Make an exact copy of the lines, leaving the pictures out.

DATA SHOWN.

** start **

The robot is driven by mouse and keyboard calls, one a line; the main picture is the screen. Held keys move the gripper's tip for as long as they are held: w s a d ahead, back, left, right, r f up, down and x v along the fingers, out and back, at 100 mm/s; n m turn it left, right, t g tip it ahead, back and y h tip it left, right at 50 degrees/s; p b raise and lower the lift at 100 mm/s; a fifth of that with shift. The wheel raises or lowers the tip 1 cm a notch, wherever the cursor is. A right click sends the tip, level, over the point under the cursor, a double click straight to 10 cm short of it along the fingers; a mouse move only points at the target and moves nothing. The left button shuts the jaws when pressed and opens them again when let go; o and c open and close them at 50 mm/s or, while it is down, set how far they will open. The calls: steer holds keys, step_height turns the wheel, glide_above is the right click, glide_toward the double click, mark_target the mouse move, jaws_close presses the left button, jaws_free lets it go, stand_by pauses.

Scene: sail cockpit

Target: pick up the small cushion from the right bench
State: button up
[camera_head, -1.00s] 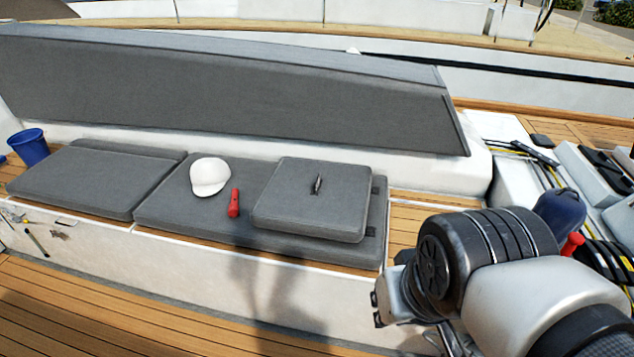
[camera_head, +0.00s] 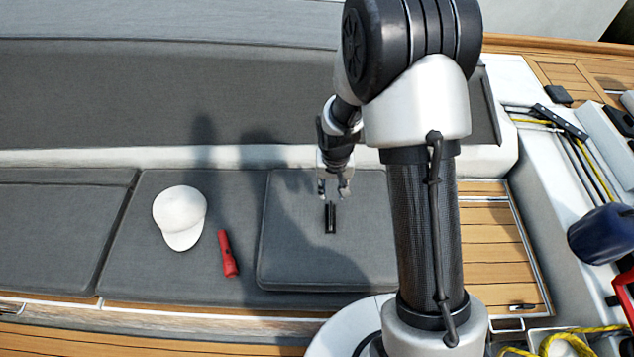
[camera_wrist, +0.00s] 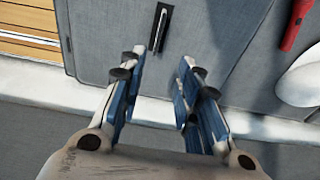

** end **

RESULT OF THE EXERCISE.
The robot is driven by mouse and keyboard calls, one a line; the main picture is the screen. Held keys move the gripper's tip for as long as they are held: w s a d ahead, back, left, right, r f up, down and x v along the fingers, out and back, at 100 mm/s; n m turn it left, right, t g tip it ahead, back and y h tip it left, right at 50 degrees/s; p b raise and lower the lift at 100 mm/s; a fifth of that with shift. The wheel raises or lowers the tip 1 cm a notch, wherever the cursor is. A right click sends the tip, level, over the point under the cursor, a double click straight to 10 cm short of it along the fingers; a mouse move only points at the target and moves nothing. The left button shuts the jaws when pressed and opens them again when let go; o and c open and close them at 50 mm/s or, while it is down, set how far they will open. The calls: steer holds keys, step_height turns the wheel, glide_above is the right click, glide_toward the double click, mark_target the mouse move, jaws_close presses the left button, jaws_free lets it go, stand_by pauses.

Scene: sail cockpit

Target: pick up the small cushion from the right bench
State: button up
[camera_head, -1.00s] 
[camera_head, +0.00s] 
[camera_wrist, +0.00s] 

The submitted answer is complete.